Legacy paths got a wrapper
Most of the API had moved to the command pattern, but a chunk of the legacy API hadn’t. We found that out later than we’d have liked.
Rewriting the legacy API to use commands was a separate, larger project that wasn’t going to ship in time for this one. So we built a wrapper: the legacy API hands an action and a context to it, the wrapper builds an object that walks and talks like a command, mixes in the same concern, and calls the same log function.
It’s a shim. It will get deleted when the underlying API gets modernized. Until then it means there is exactly one path that writes change-log entries, which is the property worth protecting.
Rolling it out without making any noise
We turned the change log on one action at a time, behind a flag. Each action’s worker had its own dashboard. We’d flip the flag, watch the queue depth and error rate for a few hours, then move on to the next action. If something looked off, the flag came back off and the operation went back to behaving exactly as it always had.

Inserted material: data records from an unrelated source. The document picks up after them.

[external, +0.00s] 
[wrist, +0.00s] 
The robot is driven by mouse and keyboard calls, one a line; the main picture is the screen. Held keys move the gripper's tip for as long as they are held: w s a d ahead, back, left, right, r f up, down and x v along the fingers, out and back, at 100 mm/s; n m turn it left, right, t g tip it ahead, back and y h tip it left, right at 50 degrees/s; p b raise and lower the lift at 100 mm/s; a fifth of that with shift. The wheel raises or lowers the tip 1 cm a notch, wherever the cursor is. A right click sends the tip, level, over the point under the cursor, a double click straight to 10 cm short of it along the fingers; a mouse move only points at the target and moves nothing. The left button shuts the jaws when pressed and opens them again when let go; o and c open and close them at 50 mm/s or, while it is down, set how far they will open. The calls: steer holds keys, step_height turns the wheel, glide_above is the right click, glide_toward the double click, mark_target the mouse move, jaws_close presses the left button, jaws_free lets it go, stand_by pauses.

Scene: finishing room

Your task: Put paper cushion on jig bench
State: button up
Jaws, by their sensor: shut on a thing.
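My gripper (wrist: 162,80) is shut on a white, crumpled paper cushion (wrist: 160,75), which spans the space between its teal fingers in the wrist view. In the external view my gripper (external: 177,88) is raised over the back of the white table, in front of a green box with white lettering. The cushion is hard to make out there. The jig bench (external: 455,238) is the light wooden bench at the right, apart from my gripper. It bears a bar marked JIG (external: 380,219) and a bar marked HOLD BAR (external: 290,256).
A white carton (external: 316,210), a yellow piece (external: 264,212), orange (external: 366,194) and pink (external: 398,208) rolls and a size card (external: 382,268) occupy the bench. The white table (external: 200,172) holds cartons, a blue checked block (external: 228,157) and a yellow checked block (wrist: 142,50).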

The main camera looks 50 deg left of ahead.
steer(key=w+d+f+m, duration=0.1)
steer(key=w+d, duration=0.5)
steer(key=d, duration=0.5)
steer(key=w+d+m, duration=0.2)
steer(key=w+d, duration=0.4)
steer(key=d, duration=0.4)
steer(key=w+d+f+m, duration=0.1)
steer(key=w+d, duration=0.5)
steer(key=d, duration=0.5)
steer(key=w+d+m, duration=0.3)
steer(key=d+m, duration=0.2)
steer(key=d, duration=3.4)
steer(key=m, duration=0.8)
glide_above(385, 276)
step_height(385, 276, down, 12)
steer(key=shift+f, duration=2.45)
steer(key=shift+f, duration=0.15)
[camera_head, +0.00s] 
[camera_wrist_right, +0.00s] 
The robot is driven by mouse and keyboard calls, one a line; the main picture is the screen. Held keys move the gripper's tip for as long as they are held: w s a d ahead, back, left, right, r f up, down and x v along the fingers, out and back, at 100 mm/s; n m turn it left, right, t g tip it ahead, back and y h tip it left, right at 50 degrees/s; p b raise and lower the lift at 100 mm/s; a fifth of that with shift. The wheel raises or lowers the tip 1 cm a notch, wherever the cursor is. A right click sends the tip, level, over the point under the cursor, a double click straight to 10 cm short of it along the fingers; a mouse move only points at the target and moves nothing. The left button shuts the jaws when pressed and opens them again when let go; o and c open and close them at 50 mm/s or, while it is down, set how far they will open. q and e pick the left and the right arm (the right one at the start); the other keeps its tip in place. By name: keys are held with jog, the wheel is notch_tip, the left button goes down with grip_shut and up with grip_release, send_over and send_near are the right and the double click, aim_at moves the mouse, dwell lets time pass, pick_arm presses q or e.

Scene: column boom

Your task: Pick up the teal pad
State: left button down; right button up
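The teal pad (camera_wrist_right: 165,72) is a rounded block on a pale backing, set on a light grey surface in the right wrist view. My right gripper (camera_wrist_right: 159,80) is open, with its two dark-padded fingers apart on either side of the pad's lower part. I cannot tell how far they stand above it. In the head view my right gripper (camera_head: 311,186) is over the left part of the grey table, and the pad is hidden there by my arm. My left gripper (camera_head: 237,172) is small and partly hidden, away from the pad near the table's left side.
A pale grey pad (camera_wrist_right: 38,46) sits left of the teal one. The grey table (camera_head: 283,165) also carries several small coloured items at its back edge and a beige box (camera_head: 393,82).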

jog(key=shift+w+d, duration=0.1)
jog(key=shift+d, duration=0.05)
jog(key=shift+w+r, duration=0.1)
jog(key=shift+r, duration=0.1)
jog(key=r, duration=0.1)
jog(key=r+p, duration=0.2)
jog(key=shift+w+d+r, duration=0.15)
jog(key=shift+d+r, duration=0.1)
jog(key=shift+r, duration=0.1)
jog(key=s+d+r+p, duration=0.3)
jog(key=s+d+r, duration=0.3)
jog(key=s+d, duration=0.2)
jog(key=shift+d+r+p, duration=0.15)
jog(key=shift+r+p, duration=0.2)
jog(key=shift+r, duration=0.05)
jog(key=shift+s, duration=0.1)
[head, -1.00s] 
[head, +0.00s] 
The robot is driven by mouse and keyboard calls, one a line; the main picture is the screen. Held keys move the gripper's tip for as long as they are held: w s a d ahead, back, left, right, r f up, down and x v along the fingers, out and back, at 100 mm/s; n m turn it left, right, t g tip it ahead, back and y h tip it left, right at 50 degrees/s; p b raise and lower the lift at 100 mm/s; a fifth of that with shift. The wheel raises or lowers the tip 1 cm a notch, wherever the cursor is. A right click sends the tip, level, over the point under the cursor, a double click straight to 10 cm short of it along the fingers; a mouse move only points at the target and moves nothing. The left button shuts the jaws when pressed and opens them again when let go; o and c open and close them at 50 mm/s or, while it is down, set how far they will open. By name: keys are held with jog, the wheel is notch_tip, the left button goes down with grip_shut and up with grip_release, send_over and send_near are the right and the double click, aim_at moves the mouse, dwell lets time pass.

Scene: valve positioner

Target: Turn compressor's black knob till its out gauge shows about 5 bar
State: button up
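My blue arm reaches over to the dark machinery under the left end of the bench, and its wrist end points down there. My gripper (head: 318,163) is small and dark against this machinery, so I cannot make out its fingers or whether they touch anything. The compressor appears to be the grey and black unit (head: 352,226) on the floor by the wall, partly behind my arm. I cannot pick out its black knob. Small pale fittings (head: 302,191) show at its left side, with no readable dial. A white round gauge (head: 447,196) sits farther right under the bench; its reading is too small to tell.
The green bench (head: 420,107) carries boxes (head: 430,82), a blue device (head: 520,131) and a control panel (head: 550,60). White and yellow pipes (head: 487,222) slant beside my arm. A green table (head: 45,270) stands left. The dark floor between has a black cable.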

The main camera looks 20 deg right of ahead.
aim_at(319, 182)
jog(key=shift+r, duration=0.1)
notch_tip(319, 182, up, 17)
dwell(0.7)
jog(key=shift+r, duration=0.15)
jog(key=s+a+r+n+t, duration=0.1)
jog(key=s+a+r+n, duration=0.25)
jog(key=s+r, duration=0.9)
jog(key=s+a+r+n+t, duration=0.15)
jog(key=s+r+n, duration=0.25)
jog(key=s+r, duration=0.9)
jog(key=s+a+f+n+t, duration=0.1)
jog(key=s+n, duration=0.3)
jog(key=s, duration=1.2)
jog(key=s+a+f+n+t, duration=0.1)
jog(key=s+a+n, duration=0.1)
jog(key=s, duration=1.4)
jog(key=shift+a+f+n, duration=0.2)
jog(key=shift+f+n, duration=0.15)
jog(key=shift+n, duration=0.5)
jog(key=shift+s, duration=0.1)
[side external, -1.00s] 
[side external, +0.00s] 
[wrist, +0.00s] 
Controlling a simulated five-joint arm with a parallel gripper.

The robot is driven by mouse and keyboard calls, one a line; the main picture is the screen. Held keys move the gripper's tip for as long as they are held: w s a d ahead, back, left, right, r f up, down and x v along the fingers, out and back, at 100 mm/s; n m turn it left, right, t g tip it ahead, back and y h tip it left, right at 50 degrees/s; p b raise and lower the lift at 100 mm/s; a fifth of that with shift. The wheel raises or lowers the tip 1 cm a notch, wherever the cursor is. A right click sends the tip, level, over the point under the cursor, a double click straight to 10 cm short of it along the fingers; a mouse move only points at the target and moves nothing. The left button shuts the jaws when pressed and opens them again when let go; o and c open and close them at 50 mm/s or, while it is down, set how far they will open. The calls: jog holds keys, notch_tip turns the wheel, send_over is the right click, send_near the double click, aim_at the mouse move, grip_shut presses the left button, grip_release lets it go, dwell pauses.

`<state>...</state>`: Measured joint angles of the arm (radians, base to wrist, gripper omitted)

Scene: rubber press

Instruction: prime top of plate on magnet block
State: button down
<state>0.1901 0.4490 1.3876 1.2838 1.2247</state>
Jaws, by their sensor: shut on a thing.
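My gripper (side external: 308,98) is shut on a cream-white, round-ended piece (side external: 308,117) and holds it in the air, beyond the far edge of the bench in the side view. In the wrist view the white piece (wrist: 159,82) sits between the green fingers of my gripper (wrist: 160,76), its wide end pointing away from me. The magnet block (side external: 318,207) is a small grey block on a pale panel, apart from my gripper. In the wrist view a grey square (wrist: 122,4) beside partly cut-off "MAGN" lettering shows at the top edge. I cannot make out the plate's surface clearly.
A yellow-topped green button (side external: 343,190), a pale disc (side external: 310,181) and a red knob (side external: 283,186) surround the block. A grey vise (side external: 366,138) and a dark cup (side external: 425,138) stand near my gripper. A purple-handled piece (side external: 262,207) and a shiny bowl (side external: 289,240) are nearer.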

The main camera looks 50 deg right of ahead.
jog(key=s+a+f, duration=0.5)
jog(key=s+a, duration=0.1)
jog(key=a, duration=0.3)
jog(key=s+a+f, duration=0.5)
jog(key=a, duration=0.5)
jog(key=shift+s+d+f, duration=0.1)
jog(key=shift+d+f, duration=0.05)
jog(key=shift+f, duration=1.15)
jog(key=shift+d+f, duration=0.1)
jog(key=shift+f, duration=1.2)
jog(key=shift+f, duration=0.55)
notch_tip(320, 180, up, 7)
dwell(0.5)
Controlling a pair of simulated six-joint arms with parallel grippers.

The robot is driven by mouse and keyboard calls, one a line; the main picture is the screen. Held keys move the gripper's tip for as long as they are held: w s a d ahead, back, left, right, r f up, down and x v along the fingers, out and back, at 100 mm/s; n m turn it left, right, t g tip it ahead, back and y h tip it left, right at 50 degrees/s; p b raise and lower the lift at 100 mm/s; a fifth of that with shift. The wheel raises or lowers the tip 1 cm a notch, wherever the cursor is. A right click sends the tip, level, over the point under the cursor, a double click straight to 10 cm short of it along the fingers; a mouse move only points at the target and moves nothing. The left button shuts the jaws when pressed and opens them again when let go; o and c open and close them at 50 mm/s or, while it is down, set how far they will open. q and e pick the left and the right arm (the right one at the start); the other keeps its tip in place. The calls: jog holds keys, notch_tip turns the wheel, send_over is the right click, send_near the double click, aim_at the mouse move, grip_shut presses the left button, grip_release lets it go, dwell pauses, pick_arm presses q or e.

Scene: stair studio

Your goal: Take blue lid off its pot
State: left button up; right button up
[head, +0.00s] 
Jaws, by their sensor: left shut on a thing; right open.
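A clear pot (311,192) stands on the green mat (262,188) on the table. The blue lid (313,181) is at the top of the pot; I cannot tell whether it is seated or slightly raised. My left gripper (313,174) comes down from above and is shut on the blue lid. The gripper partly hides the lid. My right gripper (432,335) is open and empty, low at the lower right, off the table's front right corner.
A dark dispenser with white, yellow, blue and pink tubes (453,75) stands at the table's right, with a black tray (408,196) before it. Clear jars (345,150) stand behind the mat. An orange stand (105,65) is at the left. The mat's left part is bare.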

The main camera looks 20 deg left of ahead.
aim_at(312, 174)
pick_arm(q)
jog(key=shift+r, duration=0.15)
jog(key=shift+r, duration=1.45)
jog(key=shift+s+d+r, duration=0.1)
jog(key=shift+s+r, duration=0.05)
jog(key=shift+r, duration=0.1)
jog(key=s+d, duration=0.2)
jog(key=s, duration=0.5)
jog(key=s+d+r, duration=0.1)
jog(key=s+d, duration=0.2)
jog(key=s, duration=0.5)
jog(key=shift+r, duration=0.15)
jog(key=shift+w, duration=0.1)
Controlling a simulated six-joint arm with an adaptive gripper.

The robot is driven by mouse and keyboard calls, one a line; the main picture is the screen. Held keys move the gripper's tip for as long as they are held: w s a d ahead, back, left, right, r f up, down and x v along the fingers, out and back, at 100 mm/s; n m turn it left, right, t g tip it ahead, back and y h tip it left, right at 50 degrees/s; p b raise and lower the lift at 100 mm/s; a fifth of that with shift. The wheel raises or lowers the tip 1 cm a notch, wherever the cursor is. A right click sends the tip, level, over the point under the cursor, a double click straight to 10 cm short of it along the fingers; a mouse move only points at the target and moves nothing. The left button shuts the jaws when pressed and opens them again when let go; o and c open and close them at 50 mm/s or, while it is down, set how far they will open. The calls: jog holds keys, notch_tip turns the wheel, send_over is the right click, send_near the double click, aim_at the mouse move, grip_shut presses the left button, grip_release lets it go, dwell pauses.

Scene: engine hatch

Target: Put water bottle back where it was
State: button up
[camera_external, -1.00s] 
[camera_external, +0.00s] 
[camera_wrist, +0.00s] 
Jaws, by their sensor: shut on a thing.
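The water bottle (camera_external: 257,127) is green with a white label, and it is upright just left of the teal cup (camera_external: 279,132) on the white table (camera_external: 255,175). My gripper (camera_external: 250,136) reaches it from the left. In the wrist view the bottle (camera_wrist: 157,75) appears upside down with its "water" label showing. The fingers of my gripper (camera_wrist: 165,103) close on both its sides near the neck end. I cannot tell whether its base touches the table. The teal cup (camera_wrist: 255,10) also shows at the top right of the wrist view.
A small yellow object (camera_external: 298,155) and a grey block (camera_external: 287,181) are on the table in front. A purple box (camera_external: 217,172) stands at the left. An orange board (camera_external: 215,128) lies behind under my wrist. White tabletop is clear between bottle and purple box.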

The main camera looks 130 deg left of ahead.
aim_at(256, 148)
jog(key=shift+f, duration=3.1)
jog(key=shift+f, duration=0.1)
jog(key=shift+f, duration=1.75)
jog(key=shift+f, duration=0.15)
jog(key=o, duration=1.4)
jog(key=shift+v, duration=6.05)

By the end of the rollout the audit trail was complete, and no customer had noticed anything had changed — which, for the audit log, is the highest compliment.
What I’d take to the next one
A few things that I think generalize:
- Move side-system writes off the user request path. A background job, with its own queue and its own observability, buys you both performance headroom and isolation.
- Pick the data model for the actual query shape. A growing, append-heavy, no-joins workload does not belong on your main relational DB just because that’s where everything else lives.
- Separate actor from user, in the data, on day one. The difference between “who is this for” and “who did this” is the difference between an audit log that answers questions and one that creates them.
- Wrap, don’t rewrite, when you have to ship. A focused shim around legacy code is allowed to exist if it preserves a single canonical write path. Just be honest about it being a shim.